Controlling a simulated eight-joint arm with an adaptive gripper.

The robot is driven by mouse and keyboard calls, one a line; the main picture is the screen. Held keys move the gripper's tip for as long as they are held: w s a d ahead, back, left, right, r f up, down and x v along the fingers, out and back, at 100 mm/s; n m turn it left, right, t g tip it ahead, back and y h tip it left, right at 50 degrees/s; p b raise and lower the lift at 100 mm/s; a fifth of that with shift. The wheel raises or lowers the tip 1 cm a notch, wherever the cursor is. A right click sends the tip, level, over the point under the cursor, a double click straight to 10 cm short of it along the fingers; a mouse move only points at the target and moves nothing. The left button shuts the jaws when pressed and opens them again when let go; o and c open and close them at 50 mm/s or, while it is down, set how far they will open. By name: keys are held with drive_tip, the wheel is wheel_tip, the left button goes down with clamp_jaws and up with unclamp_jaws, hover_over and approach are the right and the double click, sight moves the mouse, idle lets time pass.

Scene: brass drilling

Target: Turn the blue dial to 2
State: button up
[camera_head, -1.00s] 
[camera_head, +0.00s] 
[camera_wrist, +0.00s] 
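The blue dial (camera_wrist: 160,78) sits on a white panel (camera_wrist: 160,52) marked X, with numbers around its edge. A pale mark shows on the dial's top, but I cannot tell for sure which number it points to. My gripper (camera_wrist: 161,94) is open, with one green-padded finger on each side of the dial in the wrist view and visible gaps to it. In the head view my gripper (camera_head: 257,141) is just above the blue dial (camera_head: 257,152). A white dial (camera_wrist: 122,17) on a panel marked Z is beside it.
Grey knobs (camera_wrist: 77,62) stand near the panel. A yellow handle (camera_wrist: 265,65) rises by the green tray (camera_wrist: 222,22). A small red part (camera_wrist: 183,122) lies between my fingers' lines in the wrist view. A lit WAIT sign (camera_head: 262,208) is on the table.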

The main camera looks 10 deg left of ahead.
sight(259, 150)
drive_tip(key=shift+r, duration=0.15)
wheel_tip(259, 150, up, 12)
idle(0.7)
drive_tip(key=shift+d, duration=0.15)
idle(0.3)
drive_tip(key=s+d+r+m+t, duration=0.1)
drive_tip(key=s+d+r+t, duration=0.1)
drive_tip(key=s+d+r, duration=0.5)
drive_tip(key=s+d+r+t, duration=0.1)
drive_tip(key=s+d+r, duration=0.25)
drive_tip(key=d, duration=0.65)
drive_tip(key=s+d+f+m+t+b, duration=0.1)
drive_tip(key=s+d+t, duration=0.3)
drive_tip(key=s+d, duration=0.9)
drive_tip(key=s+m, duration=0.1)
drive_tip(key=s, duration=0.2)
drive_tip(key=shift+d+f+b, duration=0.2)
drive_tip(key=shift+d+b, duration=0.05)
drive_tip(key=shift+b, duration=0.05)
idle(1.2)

> _Problem details_: Your task is to repeat exactly the lines from the one that contains "Target: Turn the blue dial to 2" through the one that contains "[camera_head, +0.00s]", with both end lines included.

> _Exercise answer_:
Target: Turn the blue dial to 2
State: button up
[camera_head, -1.00s] 
[camera_head, +0.00s] 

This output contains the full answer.